Wenn du diese Fragen beantwortet hast, dann weißt du, was für dich als Strick-Entspannungsprojekt funktionieren wird.
Tipp 1
Halte dir mindestens ein solches Projekt immer griffbereit. Etwas, in das du jederzeit einsteigen kannst, wenn du gerade bei einem anderen Strickprojekt, nennen wir es Projekt X, eine Pause brauchst. Und bitte, erlaube dir das auch. Du wirst dich wundern, wie schnell du deinen „Mojo“ wieder findest und dann relaxt beim Projekt X erneut den Faden aufnehmen kannst.
Tipp 2
Idealerweise hast du für die Relax-Projekte immer Wolle und Anleitungen vorbereitet. Und wenn es sich um Sachen handelt, die du für andere strickst, sind kleine Maßtabellen hilfreich, die du dir (im Vorfeld) von dieser(n) Person(en) angelegt hast.
Tipp 3
Nutze andere „Hilfsmittel“, die dir helfen, in einen entspannten Zustand zu kommen.

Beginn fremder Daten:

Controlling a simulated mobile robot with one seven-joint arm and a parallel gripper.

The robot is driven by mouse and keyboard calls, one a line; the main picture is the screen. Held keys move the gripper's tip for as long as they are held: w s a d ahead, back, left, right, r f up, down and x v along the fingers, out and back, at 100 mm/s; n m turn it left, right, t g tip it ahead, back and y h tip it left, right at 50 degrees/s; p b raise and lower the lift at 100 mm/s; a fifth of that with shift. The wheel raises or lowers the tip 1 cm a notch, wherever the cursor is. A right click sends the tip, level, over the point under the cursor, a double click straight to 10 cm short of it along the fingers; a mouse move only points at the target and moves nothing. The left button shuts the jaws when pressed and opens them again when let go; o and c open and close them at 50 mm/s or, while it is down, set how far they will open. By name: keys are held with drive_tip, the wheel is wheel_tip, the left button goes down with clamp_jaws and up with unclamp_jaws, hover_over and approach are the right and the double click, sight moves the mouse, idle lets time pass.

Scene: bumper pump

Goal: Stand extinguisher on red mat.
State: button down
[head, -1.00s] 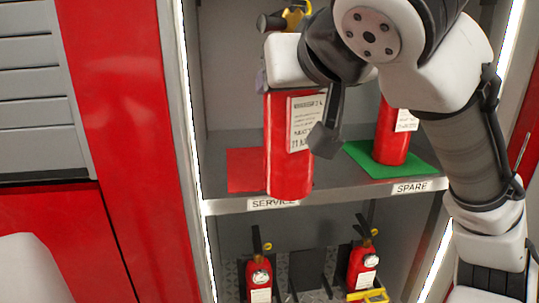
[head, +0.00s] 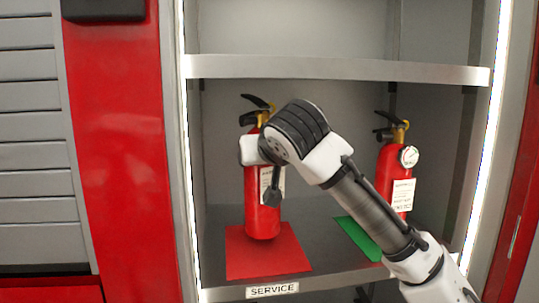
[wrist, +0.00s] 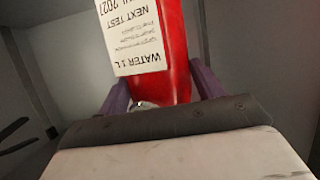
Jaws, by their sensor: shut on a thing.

Ist das besondere Musik, ein spezielles Getränk / Snack oder ein stimmungsvoller Duft? Unterstütze dein Wollness-Strick damit und vermeide Negatives. Das könnte auch bedeuten, dass du, ganz bewusst, bestimmte TV- oder Radioprogramme in dieser Zeit ausschaltest.
Fazit
Stricken zur Erholung und Entspannung ist der Wunsch vieler Strickerinnen. Zu Anfang solltest du für dich klären, welche Faktoren dabei eine Rolle spielen. Das ist nämlich bei jedem ein wenig anders. Wollness stricken bedeutet nicht, Strickprojekte für den Wellnessbereich zu stricken. Sondern um Projekte, die dir leicht von der Hand gehen, ohne dich zu langweilen. Probiere es einfach mal aus.